(Robot task records)

-.-.-

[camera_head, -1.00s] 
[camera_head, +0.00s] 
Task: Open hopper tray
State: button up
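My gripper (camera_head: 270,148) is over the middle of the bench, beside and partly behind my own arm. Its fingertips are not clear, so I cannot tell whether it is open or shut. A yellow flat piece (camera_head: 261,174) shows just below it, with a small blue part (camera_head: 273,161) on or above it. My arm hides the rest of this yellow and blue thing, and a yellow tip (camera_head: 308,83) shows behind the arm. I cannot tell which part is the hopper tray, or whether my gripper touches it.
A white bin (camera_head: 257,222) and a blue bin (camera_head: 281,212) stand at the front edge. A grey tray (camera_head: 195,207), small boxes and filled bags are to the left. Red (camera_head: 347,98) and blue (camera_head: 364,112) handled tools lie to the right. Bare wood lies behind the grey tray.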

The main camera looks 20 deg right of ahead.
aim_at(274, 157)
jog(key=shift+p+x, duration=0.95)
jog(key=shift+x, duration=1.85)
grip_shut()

-.-.-

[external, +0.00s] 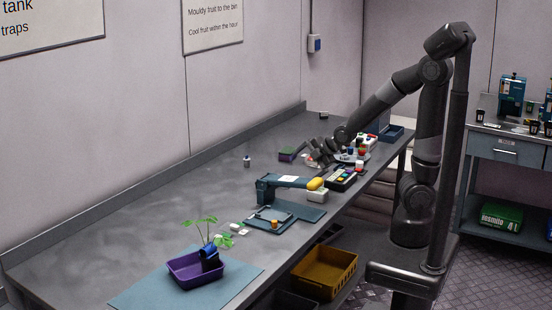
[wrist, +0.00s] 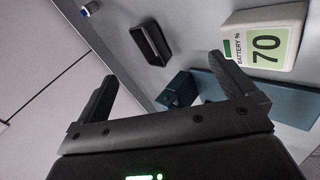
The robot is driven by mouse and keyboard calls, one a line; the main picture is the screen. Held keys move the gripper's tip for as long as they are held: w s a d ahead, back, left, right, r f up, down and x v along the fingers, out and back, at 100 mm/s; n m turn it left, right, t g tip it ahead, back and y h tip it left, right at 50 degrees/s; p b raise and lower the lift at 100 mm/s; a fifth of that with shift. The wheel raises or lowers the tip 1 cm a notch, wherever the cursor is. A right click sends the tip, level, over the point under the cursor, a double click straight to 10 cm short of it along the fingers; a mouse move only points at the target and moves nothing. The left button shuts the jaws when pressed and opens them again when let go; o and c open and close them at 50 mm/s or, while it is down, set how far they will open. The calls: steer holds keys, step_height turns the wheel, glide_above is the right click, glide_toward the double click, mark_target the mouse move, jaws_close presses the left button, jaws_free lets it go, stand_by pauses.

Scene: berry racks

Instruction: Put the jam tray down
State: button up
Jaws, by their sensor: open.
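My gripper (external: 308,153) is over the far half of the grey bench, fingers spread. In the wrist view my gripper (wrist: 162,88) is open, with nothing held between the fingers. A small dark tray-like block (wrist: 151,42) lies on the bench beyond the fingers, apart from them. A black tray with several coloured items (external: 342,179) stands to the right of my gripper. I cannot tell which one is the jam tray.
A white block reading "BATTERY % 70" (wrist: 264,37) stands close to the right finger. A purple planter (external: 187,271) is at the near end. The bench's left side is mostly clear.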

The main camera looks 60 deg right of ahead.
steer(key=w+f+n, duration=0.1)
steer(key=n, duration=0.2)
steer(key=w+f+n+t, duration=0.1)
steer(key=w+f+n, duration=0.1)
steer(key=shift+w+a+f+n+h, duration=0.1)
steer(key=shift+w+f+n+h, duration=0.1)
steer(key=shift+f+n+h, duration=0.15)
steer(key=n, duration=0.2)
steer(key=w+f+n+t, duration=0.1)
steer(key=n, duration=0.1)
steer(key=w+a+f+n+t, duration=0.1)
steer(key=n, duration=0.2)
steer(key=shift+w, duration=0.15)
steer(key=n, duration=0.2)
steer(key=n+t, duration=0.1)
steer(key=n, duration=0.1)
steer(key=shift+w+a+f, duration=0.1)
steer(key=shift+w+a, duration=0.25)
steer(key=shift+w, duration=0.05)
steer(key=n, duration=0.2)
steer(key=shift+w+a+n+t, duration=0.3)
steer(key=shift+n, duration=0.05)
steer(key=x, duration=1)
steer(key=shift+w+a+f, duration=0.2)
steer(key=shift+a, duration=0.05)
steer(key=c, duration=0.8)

-.-.-

> Required work: Extract exactly and only the lines above from the line containing "[camera_head, -1.00s]" through the line containing "Task: Open hopper tray", both end lines included.

> Task output:
[camera_head, -1.00s] 
[camera_head, +0.00s] 
Task: Open hopper tray

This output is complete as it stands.